**PROBLEM TO SOLVE:** Where a line in the listing below contains the word "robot", copy that line.

**COLLECTED MATERIAL:**
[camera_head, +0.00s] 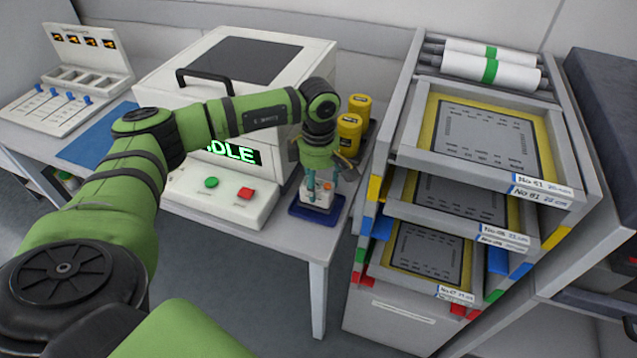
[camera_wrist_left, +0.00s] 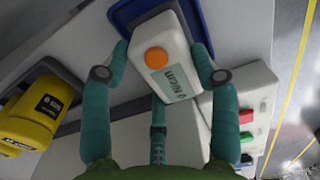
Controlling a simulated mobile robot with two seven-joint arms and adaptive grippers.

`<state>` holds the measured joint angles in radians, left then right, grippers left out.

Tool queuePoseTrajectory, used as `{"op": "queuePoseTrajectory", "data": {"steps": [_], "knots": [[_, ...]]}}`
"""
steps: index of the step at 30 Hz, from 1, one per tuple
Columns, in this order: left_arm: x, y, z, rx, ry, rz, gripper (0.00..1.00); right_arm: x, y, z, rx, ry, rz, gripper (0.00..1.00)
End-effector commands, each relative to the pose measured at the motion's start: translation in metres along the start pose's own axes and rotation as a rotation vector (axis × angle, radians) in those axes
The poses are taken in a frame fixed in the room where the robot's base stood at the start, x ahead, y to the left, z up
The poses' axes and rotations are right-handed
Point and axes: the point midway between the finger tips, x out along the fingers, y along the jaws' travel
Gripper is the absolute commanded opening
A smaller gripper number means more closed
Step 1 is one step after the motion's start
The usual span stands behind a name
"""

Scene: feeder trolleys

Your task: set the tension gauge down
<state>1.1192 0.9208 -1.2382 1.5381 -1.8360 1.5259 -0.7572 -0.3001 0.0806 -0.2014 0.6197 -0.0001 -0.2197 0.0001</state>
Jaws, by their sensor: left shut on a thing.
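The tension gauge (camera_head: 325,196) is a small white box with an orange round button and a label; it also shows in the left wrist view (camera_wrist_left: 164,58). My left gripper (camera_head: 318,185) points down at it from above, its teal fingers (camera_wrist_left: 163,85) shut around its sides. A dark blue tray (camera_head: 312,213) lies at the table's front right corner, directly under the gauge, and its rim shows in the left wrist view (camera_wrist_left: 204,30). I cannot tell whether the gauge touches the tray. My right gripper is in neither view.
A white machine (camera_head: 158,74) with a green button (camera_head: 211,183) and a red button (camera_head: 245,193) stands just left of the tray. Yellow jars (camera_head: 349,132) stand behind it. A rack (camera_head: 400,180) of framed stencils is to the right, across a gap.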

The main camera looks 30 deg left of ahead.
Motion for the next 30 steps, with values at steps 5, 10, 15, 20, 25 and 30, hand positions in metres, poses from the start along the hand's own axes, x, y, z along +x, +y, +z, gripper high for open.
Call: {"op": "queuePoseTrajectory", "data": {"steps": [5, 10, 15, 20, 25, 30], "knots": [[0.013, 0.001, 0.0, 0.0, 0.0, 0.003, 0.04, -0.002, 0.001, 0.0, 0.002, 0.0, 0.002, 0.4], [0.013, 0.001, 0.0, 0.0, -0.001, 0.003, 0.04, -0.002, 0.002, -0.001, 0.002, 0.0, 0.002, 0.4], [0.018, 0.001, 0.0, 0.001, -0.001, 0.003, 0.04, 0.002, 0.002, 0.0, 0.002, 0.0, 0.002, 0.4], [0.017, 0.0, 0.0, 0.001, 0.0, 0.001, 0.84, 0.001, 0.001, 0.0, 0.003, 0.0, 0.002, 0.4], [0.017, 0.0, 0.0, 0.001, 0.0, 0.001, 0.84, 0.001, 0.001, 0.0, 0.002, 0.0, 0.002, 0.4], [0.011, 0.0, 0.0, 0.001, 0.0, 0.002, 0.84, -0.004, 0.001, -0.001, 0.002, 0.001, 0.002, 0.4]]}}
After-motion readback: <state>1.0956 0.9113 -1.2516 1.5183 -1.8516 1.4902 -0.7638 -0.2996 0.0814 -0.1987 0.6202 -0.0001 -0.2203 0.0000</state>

**SOLUTION FOR THIS TASK:**
Controlling a simulated mobile robot with two seven-joint arms and adaptive grippers.
The poses are taken in a frame fixed in the room where the robot's base stood at the start, x ahead, y to the left, z up

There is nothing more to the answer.